*Short exercise:*
In the copy, include every entry exactly but none of the pictures.

— begin Given records —

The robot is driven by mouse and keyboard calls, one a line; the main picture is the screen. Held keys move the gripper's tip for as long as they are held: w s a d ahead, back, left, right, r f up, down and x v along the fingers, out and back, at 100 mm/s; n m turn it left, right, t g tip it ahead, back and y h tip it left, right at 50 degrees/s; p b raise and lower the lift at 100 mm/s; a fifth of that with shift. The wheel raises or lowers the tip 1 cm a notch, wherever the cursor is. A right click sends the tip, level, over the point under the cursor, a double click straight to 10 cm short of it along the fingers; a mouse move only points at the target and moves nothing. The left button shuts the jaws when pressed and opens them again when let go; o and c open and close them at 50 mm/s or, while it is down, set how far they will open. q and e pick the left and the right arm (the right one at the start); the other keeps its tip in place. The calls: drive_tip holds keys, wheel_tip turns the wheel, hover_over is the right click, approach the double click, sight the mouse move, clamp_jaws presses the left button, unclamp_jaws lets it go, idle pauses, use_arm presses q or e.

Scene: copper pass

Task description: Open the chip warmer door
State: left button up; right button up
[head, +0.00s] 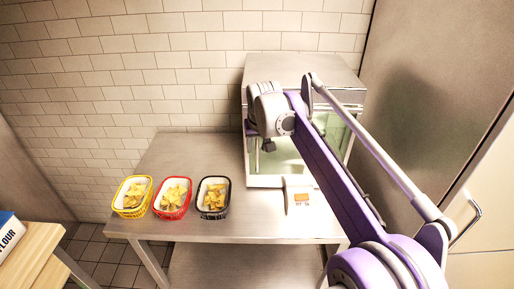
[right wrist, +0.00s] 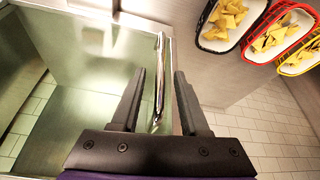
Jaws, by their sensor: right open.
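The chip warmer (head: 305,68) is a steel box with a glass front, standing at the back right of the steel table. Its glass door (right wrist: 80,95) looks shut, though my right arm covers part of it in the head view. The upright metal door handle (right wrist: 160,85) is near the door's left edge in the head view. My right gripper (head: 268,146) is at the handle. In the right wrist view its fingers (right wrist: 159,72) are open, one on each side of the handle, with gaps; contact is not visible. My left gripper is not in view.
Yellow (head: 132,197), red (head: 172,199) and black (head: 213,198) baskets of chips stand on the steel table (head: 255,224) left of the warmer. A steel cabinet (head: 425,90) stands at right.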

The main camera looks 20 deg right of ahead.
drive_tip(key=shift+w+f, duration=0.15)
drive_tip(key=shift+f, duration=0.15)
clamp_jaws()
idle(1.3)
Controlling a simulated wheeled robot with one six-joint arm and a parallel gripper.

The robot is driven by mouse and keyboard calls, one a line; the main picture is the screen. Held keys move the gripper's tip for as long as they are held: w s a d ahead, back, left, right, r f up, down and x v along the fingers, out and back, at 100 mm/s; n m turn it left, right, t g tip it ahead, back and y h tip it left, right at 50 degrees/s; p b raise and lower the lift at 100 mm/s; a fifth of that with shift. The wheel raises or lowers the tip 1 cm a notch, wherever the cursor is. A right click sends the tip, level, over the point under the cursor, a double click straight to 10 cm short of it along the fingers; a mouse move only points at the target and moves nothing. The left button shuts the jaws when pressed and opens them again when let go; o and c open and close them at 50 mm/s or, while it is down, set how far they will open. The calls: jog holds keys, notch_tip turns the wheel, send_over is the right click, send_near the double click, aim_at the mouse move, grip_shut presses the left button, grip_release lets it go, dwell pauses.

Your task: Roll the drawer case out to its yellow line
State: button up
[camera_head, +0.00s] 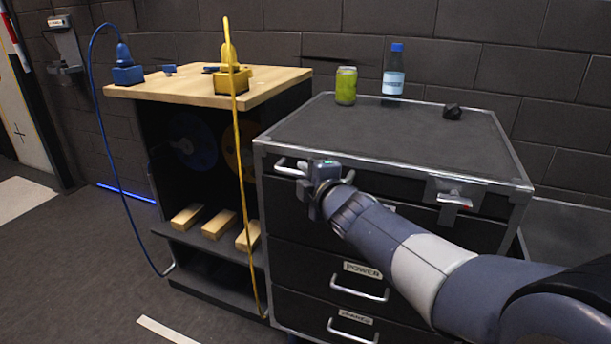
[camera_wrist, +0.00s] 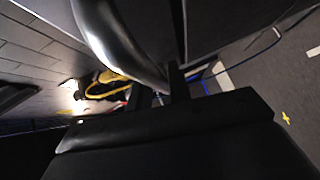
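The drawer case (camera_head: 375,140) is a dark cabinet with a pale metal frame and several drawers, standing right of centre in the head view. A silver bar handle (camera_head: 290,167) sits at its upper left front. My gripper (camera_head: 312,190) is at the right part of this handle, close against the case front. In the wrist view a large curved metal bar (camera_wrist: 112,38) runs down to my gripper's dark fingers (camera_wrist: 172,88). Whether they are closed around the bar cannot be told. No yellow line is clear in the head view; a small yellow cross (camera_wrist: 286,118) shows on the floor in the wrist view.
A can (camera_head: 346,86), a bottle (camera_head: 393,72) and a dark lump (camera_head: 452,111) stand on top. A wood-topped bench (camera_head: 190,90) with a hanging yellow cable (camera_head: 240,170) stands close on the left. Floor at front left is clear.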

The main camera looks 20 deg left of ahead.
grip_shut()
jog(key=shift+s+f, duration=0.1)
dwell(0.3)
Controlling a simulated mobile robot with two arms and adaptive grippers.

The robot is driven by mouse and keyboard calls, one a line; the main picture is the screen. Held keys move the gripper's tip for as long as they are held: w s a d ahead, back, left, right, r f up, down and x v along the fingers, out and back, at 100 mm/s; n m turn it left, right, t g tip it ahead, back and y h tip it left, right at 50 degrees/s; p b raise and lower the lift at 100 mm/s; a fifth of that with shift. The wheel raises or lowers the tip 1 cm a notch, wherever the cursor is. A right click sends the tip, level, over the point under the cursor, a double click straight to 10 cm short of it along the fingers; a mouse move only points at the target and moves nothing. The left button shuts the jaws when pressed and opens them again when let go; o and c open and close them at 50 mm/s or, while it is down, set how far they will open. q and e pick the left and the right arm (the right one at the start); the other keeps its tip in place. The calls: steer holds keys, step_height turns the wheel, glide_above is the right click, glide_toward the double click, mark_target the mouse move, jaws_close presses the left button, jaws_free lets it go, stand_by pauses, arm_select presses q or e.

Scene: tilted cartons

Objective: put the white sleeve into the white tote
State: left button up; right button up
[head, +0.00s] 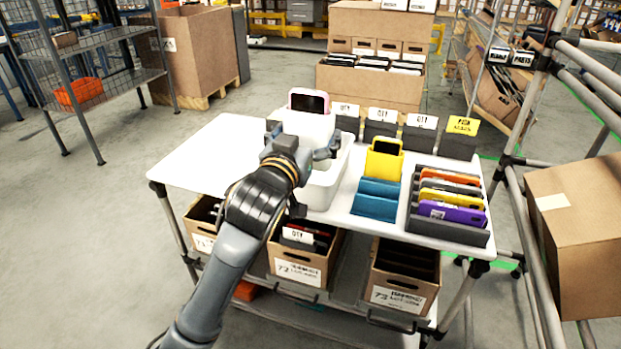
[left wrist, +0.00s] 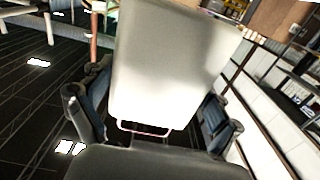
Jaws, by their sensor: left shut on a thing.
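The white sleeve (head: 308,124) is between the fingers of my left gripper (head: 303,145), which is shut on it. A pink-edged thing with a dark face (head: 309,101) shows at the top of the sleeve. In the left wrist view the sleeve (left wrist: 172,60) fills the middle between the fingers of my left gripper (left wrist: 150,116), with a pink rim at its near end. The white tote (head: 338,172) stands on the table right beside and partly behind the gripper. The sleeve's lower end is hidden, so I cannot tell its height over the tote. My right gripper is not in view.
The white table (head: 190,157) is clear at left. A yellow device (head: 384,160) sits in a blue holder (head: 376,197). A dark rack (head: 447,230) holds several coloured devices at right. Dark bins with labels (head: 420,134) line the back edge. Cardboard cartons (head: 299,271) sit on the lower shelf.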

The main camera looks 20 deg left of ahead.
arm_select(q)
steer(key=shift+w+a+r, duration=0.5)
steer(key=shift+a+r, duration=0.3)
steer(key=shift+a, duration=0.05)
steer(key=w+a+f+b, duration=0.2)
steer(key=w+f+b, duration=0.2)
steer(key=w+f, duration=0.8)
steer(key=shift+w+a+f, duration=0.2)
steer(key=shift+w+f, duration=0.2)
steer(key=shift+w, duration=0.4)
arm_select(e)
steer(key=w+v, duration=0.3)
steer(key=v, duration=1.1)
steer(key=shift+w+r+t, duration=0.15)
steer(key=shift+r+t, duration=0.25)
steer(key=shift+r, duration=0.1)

— end Given records —

*Written answer:*
The robot is driven by mouse and keyboard calls, one a line; the main picture is the screen. Held keys move the gripper's tip for as long as they are held: w s a d ahead, back, left, right, r f up, down and x v along the fingers, out and back, at 100 mm/s; n m turn it left, right, t g tip it ahead, back and y h tip it left, right at 50 degrees/s; p b raise and lower the lift at 100 mm/s; a fifth of that with shift. The wheel raises or lowers the tip 1 cm a notch, wherever the cursor is. A right click sends the tip, level, over the point under the cursor, a double click straight to 10 cm short of it along the fingers; a mouse move only points at the target and moves nothing. The left button shuts the jaws when pressed and opens them again when let go; o and c open and close them at 50 mm/s or, while it is down, set how far they will open. q and e pick the left and the right arm (the right one at the start); the other keeps its tip in place. The calls: drive_tip holds keys, wheel_tip turns the wheel, hover_over is the right click, approach the double click, sight the mouse move, clamp_jaws presses the left button, unclamp_jaws lets it go, idle pauses, use_arm presses q or e.

Scene: copper pass

Task description: Open the chip warmer door
State: left button up; right button up
[head, +0.00s] 
[right wrist, +0.00s] 
Jaws, by their sensor: right open.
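The chip warmer (head: 305,68) is a steel box with a glass front, standing at the back right of the steel table. Its glass door (right wrist: 80,95) looks shut, though my right arm covers part of it in the head view. The upright metal door handle (right wrist: 160,85) is near the door's left edge in the head view. My right gripper (head: 268,146) is at the handle. In the right wrist view its fingers (right wrist: 159,72) are open, one on each side of the handle, with gaps; contact is not visible. My left gripper is not in view.
Yellow (head: 132,197), red (head: 172,199) and black (head: 213,198) baskets of chips stand on the steel table (head: 255,224) left of the warmer. A steel cabinet (head: 425,90) stands at right.

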The main camera looks 20 deg right of ahead.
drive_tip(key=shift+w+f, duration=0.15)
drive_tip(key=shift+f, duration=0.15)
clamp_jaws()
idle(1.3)
Controlling a simulated wheeled robot with one six-joint arm and a parallel gripper.

The robot is driven by mouse and keyboard calls, one a line; the main picture is the screen. Held keys move the gripper's tip for as long as they are held: w s a d ahead, back, left, right, r f up, down and x v along the fingers, out and back, at 100 mm/s; n m turn it left, right, t g tip it ahead, back and y h tip it left, right at 50 degrees/s; p b raise and lower the lift at 100 mm/s; a fifth of that with shift. The wheel raises or lowers the tip 1 cm a notch, wherever the cursor is. A right click sends the tip, level, over the point under the cursor, a double click straight to 10 cm short of it along the fingers; a mouse move only points at the target and moves nothing. The left button shuts the jaws when pressed and opens them again when let go; o and c open and close them at 50 mm/s or, while it is down, set how far they will open. The calls: jog holds keys, notch_tip turns the wheel, send_over is the right click, send_near the double click, aim_at the mouse move, grip_shut presses the left button, grip_release lets it go, dwell pauses.

Your task: Roll the drawer case out to its yellow line
State: button up
[camera_head, +0.00s] 
[camera_wrist, +0.00s] 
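The drawer case (camera_head: 375,140) is a dark cabinet with a pale metal frame and several drawers, standing right of centre in the head view. A silver bar handle (camera_head: 290,167) sits at its upper left front. My gripper (camera_head: 312,190) is at the right part of this handle, close against the case front. In the wrist view a large curved metal bar (camera_wrist: 112,38) runs down to my gripper's dark fingers (camera_wrist: 172,88). Whether they are closed around the bar cannot be told. No yellow line is clear in the head view; a small yellow cross (camera_wrist: 286,118) shows on the floor in the wrist view.
A can (camera_head: 346,86), a bottle (camera_head: 393,72) and a dark lump (camera_head: 452,111) stand on top. A wood-topped bench (camera_head: 190,90) with a hanging yellow cable (camera_head: 240,170) stands close on the left. Floor at front left is clear.

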The main camera looks 20 deg left of ahead.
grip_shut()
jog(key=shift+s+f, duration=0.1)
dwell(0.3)
Controlling a simulated mobile robot with two arms and adaptive grippers.

The robot is driven by mouse and keyboard calls, one a line; the main picture is the screen. Held keys move the gripper's tip for as long as they are held: w s a d ahead, back, left, right, r f up, down and x v along the fingers, out and back, at 100 mm/s; n m turn it left, right, t g tip it ahead, back and y h tip it left, right at 50 degrees/s; p b raise and lower the lift at 100 mm/s; a fifth of that with shift. The wheel raises or lowers the tip 1 cm a notch, wherever the cursor is. A right click sends the tip, level, over the point under the cursor, a double click straight to 10 cm short of it along the fingers; a mouse move only points at the target and moves nothing. The left button shuts the jaws when pressed and opens them again when let go; o and c open and close them at 50 mm/s or, while it is down, set how far they will open. q and e pick the left and the right arm (the right one at the start); the other keeps its tip in place. The calls: steer holds keys, step_height turns the wheel, glide_above is the right click, glide_toward the double click, mark_target the mouse move, jaws_close presses the left button, jaws_free lets it go, stand_by pauses, arm_select presses q or e.

Scene: tilted cartons

Objective: put the white sleeve into the white tote
State: left button up; right button up
[head, +0.00s] 
[left wrist, +0.00s] 
Jaws, by their sensor: left shut on a thing.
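The white sleeve (head: 308,124) is between the fingers of my left gripper (head: 303,145), which is shut on it. A pink-edged thing with a dark face (head: 309,101) shows at the top of the sleeve. In the left wrist view the sleeve (left wrist: 172,60) fills the middle between the fingers of my left gripper (left wrist: 150,116), with a pink rim at its near end. The white tote (head: 338,172) stands on the table right beside and partly behind the gripper. The sleeve's lower end is hidden, so I cannot tell its height over the tote. My right gripper is not in view.
The white table (head: 190,157) is clear at left. A yellow device (head: 384,160) sits in a blue holder (head: 376,197). A dark rack (head: 447,230) holds several coloured devices at right. Dark bins with labels (head: 420,134) line the back edge. Cardboard cartons (head: 299,271) sit on the lower shelf.

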The main camera looks 20 deg left of ahead.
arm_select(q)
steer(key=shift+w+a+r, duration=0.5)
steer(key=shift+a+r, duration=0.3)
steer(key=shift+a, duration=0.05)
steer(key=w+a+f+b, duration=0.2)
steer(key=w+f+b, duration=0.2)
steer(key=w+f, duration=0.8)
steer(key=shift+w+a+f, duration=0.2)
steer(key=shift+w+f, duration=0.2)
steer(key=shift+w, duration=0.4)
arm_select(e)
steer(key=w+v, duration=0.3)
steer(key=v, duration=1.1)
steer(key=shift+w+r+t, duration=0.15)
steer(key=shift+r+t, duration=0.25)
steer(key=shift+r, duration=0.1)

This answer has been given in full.